Rencontre avec un humoriste blessé


Bigard a les boules
Jean-Marie Bigard le 6 mai 2014 à Paris. AFP PHOTO /JOEL SAGET

Accusé de banaliser le viol à la suite d’une blague salée, Jean-Marie Bigard a dû renoncer à une tournée d’été. Crucifié par son ex-amie Muriel Robin, l’humoriste préféré des Français paie cher son image d’idole des beaufs.
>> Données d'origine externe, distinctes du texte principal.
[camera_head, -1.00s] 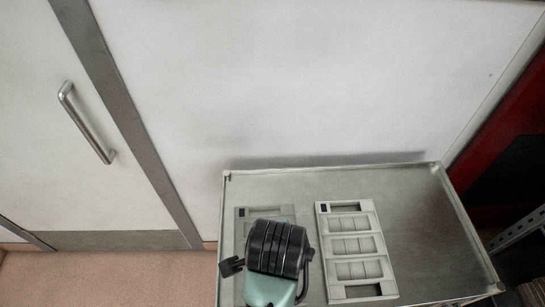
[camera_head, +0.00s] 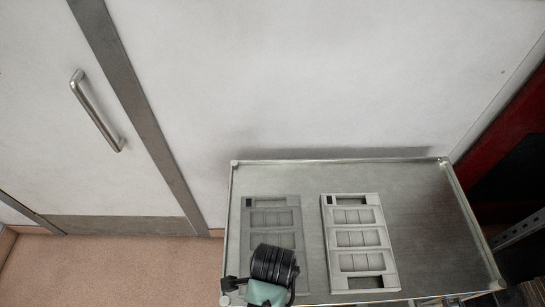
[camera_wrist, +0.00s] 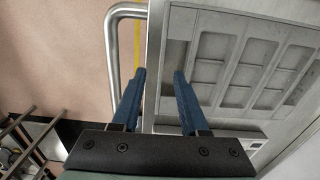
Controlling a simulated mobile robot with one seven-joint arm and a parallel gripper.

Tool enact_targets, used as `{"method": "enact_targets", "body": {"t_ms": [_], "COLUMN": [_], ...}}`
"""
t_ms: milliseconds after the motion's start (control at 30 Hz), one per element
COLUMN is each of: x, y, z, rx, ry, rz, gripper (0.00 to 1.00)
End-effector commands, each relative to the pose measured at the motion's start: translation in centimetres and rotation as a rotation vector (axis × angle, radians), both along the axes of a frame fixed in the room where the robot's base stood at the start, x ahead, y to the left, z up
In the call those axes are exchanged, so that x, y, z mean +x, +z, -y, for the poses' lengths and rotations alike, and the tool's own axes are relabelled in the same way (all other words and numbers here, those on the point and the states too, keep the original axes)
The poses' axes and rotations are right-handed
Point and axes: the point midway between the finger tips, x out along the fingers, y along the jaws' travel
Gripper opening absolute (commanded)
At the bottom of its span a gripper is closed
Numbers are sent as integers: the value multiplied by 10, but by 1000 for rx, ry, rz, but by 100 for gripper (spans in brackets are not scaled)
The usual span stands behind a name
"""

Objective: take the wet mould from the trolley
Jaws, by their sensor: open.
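Two flat grey moulds with rectangular cavities lie side by side on the metal trolley (camera_head: 425,200). The left mould (camera_head: 272,203) is darker, as if wet; the right mould (camera_head: 351,228) is paler and looks dry. My wrist covers the near part of the darker mould in the head view, and my fingertips are hidden there.
The trolley's tubular handle (camera_wrist: 112,50) runs close by the left finger in the wrist view. A pale wall and a door with a bar handle (camera_head: 97,110) stand behind. The trolley top right of the paler mould is clear. A dark red object (camera_head: 510,125) stands at the right.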

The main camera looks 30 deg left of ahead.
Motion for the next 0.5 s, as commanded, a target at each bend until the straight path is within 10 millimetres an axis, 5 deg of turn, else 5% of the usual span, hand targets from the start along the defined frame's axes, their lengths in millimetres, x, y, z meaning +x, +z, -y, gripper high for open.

C’est l’histoire d’un mec qui raconte la même blague scabreuse depuis trente ans. Le 11 février dernier, sur le plateau de « Touche pas à mon poste », Jean-Marie Bigard déboule et débite cette galéjade : une femme se plaint à son médecin de souffrir d’une déchirure, ledit médecin la retourne, la sodomise et lui rétorque : « Ça, c’est une déchirure ! » Mi-hilare, mi-gêné, Cyril Hanouna se dérobe : « On ne cautionne pas du tout ! » En trois jours, le Conseil supérieur de l’audiovisuel (CSA) reçoit 1 500 signalements de bonnes âmes indignées.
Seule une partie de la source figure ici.